> Given request:
From the listing below, copy only the lines running from the line that contains "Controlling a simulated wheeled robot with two" to the line that contains "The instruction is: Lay", both included.

(Manipulation episode records)
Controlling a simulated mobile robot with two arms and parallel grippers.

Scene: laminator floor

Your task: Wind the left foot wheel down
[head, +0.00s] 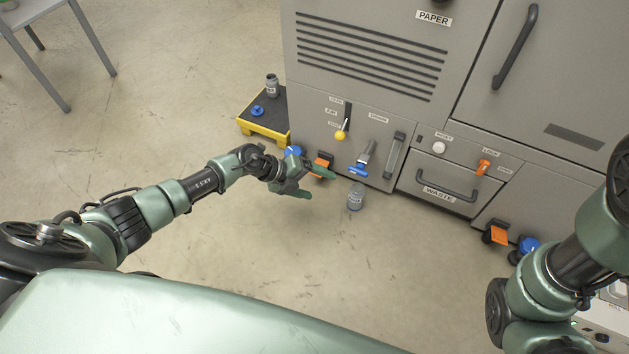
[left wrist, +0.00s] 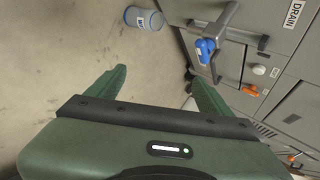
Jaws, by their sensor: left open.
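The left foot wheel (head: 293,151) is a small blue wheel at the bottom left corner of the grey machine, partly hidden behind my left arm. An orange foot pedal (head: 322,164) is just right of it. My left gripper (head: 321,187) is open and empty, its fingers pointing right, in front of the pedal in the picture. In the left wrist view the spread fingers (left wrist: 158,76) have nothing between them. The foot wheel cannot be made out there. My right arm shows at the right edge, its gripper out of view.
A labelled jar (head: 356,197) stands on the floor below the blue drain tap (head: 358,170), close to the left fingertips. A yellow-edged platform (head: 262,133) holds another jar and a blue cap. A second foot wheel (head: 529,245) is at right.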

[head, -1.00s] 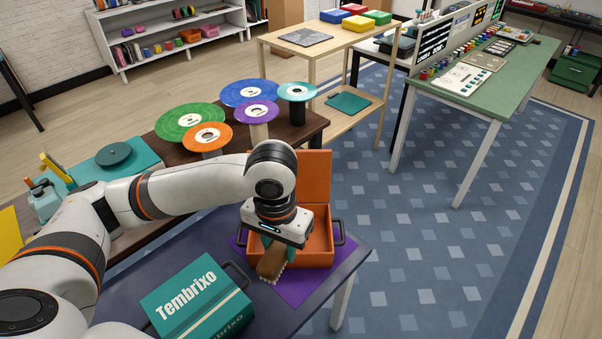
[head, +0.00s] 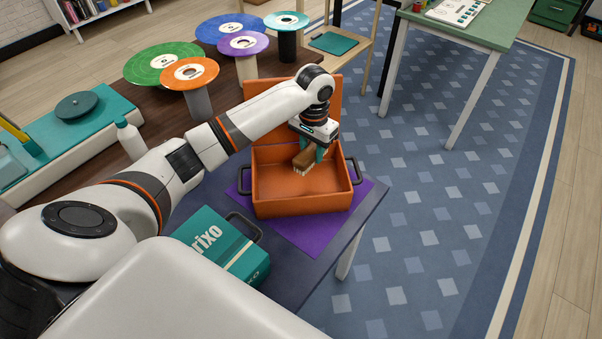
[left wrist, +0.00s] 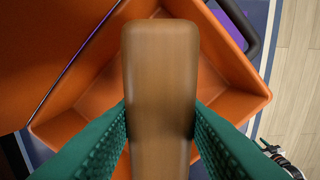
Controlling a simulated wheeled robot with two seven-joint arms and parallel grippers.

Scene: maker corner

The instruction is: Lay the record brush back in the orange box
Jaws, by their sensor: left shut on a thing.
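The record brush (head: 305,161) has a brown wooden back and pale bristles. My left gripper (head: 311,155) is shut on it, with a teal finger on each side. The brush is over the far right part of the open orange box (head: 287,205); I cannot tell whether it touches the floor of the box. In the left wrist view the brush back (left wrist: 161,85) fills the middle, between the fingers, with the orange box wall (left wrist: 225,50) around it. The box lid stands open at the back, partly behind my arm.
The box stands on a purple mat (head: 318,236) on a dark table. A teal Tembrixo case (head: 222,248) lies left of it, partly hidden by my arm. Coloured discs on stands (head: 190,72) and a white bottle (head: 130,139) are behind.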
* * *
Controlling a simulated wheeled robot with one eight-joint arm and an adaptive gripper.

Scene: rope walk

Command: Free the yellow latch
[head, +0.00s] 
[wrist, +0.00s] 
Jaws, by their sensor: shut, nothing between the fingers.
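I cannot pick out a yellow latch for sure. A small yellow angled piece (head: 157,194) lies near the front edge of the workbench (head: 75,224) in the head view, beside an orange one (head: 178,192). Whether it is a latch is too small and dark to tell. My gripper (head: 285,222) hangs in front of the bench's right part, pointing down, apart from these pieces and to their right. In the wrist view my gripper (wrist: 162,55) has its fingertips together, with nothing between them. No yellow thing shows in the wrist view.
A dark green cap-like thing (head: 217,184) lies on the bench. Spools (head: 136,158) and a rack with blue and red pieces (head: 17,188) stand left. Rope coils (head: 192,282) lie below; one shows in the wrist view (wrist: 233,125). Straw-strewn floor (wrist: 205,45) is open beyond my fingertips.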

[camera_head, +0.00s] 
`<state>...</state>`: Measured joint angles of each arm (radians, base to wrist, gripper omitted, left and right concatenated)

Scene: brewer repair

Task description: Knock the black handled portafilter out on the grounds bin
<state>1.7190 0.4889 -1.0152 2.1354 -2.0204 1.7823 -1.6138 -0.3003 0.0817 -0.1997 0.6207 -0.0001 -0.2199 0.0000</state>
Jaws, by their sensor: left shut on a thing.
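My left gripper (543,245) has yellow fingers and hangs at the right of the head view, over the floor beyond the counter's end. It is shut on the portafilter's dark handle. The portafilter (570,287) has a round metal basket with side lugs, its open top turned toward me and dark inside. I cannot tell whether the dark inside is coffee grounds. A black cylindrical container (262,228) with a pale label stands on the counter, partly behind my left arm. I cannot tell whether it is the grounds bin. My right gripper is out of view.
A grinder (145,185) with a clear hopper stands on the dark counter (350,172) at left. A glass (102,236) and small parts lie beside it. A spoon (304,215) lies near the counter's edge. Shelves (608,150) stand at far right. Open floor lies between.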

> Exercise answer:
Controlling a simulated wheeled robot with two seven-joint arms and parallel grippers.

Scene: maker corner

The instruction is: Lay the record brush back in the orange box

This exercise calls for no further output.